Jean-Paul Roux-Fouillet, du Bureau Van Dijk, estime que les études en bibliothèques sont très diverses et que nul n'est omniscient : « Il n'y a pas de consultant tout terrain ». Les conservateurs des bibliothèques sont aujourd'hui de plus en plus exigeants dans leur demande : ils manifestent de plus en plus d'ouverture vers des méthodes couramment utilisées ailleurs, demandent des outils d'évaluation : où en est en France l'application de la certification en norme ISO 9000 ?

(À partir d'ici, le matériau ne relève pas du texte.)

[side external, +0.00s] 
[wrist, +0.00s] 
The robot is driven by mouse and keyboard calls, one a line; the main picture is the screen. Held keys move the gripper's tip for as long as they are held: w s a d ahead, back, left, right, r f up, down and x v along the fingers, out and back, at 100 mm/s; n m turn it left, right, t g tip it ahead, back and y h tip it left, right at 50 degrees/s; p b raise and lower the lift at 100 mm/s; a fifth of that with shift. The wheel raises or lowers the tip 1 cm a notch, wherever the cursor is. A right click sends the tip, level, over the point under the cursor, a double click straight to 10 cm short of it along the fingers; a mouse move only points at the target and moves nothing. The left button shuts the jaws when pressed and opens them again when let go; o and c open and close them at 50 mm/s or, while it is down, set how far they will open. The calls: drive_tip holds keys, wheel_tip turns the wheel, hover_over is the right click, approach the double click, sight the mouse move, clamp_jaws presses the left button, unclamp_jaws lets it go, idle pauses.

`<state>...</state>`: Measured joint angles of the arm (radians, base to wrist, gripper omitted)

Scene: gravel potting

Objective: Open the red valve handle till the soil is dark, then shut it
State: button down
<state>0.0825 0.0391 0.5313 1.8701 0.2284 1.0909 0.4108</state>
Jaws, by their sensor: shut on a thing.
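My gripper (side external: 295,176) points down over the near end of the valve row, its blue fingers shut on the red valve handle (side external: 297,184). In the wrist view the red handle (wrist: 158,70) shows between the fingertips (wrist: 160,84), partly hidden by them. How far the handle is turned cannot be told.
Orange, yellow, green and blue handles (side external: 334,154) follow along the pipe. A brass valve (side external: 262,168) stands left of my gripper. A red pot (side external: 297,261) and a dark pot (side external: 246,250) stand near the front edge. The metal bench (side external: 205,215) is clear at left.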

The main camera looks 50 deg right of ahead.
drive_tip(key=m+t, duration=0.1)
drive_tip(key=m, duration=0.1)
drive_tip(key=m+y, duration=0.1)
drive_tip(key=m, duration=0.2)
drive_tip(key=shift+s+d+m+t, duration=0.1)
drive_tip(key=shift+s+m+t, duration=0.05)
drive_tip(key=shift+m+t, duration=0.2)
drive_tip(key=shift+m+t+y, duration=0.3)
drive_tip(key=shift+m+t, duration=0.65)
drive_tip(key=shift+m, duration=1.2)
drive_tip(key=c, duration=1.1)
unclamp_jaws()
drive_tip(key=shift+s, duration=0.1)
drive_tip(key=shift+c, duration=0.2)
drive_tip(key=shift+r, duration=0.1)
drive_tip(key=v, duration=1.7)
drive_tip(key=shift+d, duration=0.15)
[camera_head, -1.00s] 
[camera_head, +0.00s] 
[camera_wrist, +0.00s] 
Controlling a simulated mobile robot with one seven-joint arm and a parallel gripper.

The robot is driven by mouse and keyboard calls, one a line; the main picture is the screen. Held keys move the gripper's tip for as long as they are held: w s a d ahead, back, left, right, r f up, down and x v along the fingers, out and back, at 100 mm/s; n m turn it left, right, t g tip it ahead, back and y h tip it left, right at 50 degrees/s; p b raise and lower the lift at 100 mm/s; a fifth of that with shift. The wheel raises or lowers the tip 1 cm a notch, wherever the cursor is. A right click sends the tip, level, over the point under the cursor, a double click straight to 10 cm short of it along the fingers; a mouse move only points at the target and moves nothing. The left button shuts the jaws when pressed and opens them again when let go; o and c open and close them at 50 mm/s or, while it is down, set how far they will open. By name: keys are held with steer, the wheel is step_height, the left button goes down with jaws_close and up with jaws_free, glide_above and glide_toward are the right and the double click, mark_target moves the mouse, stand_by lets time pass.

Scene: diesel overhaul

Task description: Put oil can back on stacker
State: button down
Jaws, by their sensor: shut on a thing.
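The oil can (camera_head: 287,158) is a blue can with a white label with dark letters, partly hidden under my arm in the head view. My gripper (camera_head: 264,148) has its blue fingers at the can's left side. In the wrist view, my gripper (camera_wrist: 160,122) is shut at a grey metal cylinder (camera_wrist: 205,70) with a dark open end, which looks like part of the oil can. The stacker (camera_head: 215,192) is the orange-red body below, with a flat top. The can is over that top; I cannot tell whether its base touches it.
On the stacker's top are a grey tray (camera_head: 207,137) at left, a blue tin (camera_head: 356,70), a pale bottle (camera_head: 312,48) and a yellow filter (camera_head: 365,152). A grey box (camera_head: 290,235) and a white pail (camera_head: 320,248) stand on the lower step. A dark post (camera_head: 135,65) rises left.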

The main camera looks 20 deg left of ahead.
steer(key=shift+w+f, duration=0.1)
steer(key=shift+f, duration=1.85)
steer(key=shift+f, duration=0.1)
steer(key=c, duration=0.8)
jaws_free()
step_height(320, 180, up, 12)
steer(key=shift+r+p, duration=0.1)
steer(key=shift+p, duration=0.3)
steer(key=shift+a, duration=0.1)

Pour Marc Maisonneuve, de Tosca consultants, l'apport du consultant est avant tout dans des méthodes de travail et une expertise technique. Lui aussi a insisté sur la nécessité de motiver une équipe (50 % du temps de travail du consultant) et de savoir « préparer son départ », en « transférant un savoir-faire et des compétences ». Pour Philippe Levy, de Silogia, les difficultés peuvent venir des lourdeurs administratives, de la difficulté à mener à bien des projets collectifs, de la trop grande complicité qui s'installe nécessairement entre les conservateurs et les consultants : « Le consultant risque de devenir conservateur »... Les défis actuels lui paraissent concerner les réseaux, le développement des médias au sein d'une même entité, une analyse correcte de la demande et l'adéquation de l'offre. Enfin, René Deriez estime que le travail du consultant est de « donner à la bibliothèque des outils qui vont lui permettre de réaliser ses choix ». Il faut absolument évaluer les charges financières et humaines entraînées par ces choix. Il est nécessaire de développer encore davantage l'évaluation des besoins du public, de la qualification du personnel, des collections, des activités, des lecteurs, qui aujourd'hui consultent des documents davantage qu'ils n'empruntent. Le rôle du consultant n'est pourtant jamais de « dire ce qu'il faut faire, mais de proposer ». Celui-ci apporte à la bibliothèque un regard extérieur, peut catalyser des expériences et susciter la réflexion, « aider les bibliothèques à réactualiser en permanence leurs missions » et, au passage contribuer à faire connaître aux élus cette « boîte noire », qu'ils connaissent si mal.